The letters thread is now closed.
  • stronger punch please

    LW, take lots of pictures, ala Diane Arbus.

    Junior Wells nailed it, but so did Pickie Beecher. It's just one of those things we don't understand because we don't live in their world( Appalachia? Deep South? Is there still a place in the US where this is OK?). Maybe we all need to travel more.

    This from flyover is great: "Tell the young couple you wish them well, because you do, don't you? As far as the adults, just paste on a smile and get another glass of punch when the conversation gets touchy."

    Agreed. Now about that punch, bummer that it will really be just the kool-aid. If it's grape flavored, or if the Reverned goes by Jones, maybe go for something else.

  • Wow, when did Dr. Laura take over the letters section?

    I remember Dr. Laura counseling people to refuse to attend weddings and events they disapproved of. The drama of the act was meant to cause pain. She felt the pain would force the "offenders" to "think about" what they were doing. The reasoning was very illogical.

    The only reason to boycott is to save yourself discomfort. That's the mindset of the boycotting fundamentalist. Just because some idiot would make such a vicious gesture does not mean LW should. Make no mistake- the gesture in this case would be vicious. LW is not close to the family, so she has no influence.

    I can tell you what a boycott will do. It will make you ignored, and remove any attenpt at influence. I am suspicious of the bridesmaid thing. It could be just Southern custom (you have to have cousins and/or sister-in-laws as bridesmaids, etc or people will look at you). It could be an attempt at undermining LW's authority (look at how much fun this is- you could do this too if you followed our religion, etc). It won't work, especially if the paren is there to stifle it. Allowing daughter to go without Mom makes her more vulnerable.

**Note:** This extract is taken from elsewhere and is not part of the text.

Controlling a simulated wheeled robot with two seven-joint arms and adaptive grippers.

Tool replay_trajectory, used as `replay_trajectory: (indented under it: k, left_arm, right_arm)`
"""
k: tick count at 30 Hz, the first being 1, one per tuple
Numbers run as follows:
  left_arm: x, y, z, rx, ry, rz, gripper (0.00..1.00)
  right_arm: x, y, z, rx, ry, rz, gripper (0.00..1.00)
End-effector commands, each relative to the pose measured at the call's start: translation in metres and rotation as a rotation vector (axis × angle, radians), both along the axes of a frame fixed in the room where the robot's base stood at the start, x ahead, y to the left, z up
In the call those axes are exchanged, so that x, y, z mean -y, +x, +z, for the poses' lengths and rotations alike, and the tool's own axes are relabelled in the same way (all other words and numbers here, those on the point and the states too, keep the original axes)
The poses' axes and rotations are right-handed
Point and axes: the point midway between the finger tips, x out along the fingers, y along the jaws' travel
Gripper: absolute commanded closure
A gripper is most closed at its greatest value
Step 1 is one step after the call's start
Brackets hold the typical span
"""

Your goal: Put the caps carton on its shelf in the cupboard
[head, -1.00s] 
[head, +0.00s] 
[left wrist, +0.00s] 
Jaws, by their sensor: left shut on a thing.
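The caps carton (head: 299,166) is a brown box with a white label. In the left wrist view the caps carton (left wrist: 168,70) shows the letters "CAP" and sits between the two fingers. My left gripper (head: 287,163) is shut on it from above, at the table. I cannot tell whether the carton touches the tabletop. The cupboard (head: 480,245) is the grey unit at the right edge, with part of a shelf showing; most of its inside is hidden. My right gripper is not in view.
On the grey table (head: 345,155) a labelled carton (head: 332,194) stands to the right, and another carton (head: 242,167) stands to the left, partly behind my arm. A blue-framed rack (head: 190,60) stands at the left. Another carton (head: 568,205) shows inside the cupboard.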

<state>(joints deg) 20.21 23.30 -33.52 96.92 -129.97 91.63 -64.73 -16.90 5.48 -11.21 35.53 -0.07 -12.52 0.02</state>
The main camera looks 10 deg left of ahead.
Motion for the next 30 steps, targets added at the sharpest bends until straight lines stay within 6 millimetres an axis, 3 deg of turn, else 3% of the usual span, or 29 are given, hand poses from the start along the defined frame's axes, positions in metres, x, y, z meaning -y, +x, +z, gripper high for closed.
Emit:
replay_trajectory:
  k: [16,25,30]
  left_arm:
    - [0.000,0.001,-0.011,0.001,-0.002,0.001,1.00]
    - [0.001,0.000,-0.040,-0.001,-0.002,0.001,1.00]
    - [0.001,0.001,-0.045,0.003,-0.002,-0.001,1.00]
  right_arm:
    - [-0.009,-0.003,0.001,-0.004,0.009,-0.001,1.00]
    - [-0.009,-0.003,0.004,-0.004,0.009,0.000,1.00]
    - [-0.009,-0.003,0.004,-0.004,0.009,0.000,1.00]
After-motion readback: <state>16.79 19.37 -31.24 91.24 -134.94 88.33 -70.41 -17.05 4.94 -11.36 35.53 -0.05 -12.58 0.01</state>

    I do think it will be a learning experience. Most 16 year olds are not stupid, and LW's has lived int he world. LA sounds like she is thoughtful, resourceful, and intelligent. She'll do fine.

    This will ruin the neice's life. She won't be able to finish high school, and that means if her husband dies (marriages don't only end in divorce). If he is only 16, then he won't make much money. GEDs are not the same in terms of earnings. If he is older, it's guaranteed he will die early. If he is young, he may do physical work (coalminig, oil rigs, etc) that pay decently to those without diplomas, but also kill them very early on a regular basis.

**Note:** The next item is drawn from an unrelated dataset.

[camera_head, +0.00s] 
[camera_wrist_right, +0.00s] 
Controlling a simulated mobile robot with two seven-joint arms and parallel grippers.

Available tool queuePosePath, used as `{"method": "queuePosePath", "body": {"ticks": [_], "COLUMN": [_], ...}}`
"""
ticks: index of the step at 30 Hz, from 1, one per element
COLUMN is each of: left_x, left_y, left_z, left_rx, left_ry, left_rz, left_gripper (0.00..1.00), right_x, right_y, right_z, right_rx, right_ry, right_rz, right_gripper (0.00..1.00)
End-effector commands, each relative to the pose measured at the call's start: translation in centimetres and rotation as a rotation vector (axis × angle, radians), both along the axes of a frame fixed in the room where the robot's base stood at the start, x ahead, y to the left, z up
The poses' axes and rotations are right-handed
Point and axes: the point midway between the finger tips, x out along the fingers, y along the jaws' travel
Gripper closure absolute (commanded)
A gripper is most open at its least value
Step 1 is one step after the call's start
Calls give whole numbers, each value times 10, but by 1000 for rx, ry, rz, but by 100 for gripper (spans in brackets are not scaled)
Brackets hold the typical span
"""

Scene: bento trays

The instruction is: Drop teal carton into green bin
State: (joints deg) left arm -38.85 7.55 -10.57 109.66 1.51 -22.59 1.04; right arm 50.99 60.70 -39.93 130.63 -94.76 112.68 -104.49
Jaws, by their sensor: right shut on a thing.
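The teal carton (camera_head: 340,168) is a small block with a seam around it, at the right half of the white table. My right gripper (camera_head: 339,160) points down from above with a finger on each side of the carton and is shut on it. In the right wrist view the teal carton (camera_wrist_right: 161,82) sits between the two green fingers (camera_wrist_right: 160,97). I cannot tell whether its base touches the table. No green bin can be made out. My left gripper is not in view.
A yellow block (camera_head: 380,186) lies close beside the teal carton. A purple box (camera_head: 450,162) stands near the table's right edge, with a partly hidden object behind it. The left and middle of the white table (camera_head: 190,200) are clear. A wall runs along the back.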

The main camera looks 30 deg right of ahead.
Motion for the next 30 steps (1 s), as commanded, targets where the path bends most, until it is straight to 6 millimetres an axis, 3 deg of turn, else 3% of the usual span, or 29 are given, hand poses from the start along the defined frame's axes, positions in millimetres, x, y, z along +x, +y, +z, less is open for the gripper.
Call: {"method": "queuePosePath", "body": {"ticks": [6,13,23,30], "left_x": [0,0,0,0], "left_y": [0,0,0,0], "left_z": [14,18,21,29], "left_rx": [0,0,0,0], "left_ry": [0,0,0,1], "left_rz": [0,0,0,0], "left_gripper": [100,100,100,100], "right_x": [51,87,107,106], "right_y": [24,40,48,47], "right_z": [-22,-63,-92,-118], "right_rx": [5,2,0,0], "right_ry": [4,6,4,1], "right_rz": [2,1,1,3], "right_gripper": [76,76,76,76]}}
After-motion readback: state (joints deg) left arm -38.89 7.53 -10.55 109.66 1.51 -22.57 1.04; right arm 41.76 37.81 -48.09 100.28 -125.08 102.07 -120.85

    Be available to help the neice. Your daughter will see that. Just moniter it so that this does not look normalized.

    I come from a neighborhood where whether you had a baby at 16 (or 13) was normalized by class. I still remember neighbors (teachers all) telling me, in front of my mom, "Don't you bring any babies home to your mother". Other girls they didn't worry about. It was like a triage.

    Go, be vigiliant. Be bigger. I think this LW is a good person for even thinking about this.

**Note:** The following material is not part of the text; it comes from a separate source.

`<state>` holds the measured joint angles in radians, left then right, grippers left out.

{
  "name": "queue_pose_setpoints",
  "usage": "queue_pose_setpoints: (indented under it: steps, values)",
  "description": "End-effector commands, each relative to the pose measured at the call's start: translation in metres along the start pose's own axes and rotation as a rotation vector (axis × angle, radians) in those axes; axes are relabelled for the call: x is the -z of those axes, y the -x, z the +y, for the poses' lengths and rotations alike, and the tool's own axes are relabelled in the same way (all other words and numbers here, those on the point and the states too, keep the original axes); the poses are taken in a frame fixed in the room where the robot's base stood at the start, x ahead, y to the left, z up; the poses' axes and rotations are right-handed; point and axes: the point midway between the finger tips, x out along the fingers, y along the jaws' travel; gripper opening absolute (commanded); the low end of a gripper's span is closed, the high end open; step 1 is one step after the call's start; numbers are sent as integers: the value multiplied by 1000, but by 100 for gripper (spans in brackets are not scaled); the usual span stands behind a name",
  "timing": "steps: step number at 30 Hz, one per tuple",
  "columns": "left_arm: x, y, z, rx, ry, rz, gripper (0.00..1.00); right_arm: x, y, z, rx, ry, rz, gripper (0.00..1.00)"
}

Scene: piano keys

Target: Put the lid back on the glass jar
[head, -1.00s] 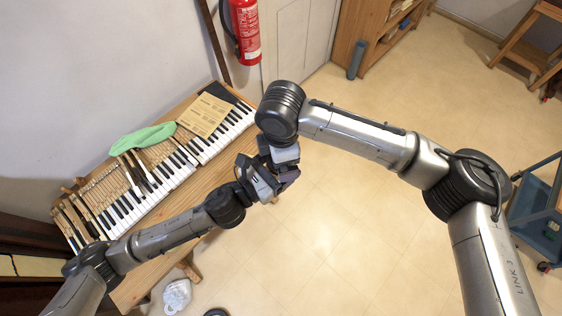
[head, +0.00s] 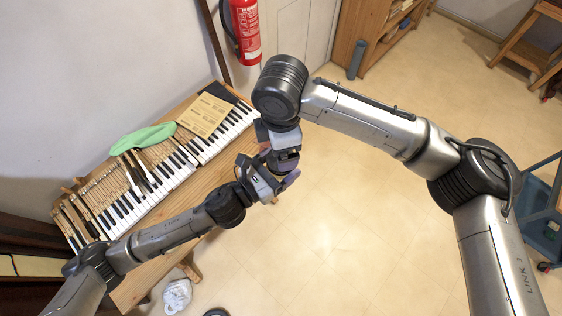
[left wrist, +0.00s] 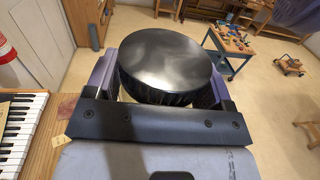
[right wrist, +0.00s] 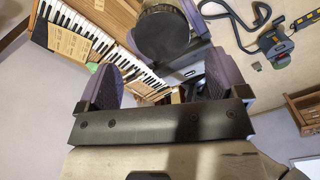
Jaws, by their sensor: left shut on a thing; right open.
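A round black lid (left wrist: 165,57) with a ribbed rim fills the space between my left gripper's fingers (left wrist: 165,75) in the left wrist view. A pale, glassy strip of the jar (left wrist: 126,97) shows just under the rim; most of the jar is hidden. My left gripper is shut on the jar. I cannot tell whether the lid is fully seated. In the right wrist view the lid (right wrist: 160,33) is beyond the open, empty fingers of my right gripper (right wrist: 163,70), apart from them. In the head view my right gripper (head: 284,165) is close beside my left gripper (head: 268,183).
A piano keyboard on a wooden bench (head: 205,185) runs along the wall, with a green cloth (head: 142,138) and a paper sheet (head: 204,115) on it. A fire extinguisher (head: 245,30) hangs on the wall. The floor (head: 350,220) right of the bench is open.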

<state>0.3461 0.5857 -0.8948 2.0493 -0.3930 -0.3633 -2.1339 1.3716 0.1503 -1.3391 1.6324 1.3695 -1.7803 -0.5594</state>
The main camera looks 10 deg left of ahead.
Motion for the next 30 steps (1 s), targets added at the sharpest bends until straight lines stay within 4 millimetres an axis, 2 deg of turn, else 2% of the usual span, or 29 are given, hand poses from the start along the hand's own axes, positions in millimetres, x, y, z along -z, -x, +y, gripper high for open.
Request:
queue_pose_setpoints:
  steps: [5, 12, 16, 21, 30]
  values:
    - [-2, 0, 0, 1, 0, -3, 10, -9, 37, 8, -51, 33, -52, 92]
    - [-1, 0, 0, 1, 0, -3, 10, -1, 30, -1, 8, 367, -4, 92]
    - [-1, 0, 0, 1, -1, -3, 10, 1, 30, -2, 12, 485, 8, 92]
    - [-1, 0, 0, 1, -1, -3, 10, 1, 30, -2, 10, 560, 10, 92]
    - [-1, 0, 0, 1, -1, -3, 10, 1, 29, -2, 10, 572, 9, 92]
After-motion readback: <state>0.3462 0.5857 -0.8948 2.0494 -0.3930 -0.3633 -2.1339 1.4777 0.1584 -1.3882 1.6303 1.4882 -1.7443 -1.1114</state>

  • If you love your niece

    If you love your niece, you keep your anger toward her parents in check. Then you find a way to have a private conversation with her about the specific ways you do support her while omitting from the discussion the fact that you don't support the marriage. You can tell her that you support her right to choose her own path in life. You tell her that you're concerned that she's quite young to start a marriage with so little experience in the world. You tell her that should she ever find herself in a quandary that her religion, her husband, her parents can't help her with, you'd be happy to offer your own non-judgmental perspective that comes of different experience. You tell her that any time she wants a different perspective even on the little things you're only a phone call away. You give her a prepaid cell phone or phone card. Then you wish her all the best in this life she has chosen. And, as Cary said, you stay engaged.

    As for your daughter (and other children if they're old enough), you ask her about her opinion of someone marrying so young. You don't have to tell her your opinion. Ask her why she thinks that. Ask her if she might make such a choice. Under what circumstances? Ask her what she thinks the consequences of such a choice might be, either for herself or her cousin. In essence, you allay your fears for your daughter by allowing her the freedom to explore this scary (or thrilling or exhilarating) idea safely with you. It keeps the information and mother/daughter relationship flowing, it shows you trust your daughter and are interested in her ideas, that her opinions are important, and it allows you to be true to your feminist ideals of respect for self which is the basis of self-sufficiency. You help your daughter gain self-sufficiency by allowing her to consider what it might mean to not have it.

  • 16 goin' on 17

    Is this 16 yr old mature enough for the responsibilities of marriage? I doubt it, but the reality is that in many world cultures and in mostly rural subcultures here in the US, it is still common for girls to marry at 16,17. In 1924 my mom was married at 16 and just barely 16, but she was the daughter of an immigrant family in whose culture such marriages were common.

    And this doesn't even take into account those marriages that come about because the girl is pregnant.

    Motherhood and marriage are a big burden for one of these child women, but I don't know what any society can do to prevent such marriages except by statutes that prohibit marriages before a certain age.

  • Paths.

    I don't think there's anything the LW can do that will stop the wedding. I think she just has to let what happens happen. This wedding is not the end of her niece's story.

    Getting married at 16 is not a guarantee that the marriage will not work out -- or that her niece will live unhappily ever after. There really are marriages that work out when the bride and groom are teenagers; perhaps they are rare -- I don't really have the statistics on that.

    But if it doesn't work out, that's not the end of the world either, even if these "kids" end up having kids of their own. Being a young, single parent is not a death sentence.

    I feel that people have to learn their lessons whatever way they need to learn them. It is not up to us to judge what paths our loved ones choose. These kids can still live a fulfilled, happy life.

    Hell, we all know people who got married in their 20s 30s 40s and feel trapped and miserable.

    Let these kids do their thing, and just be there for them. That's all you can do.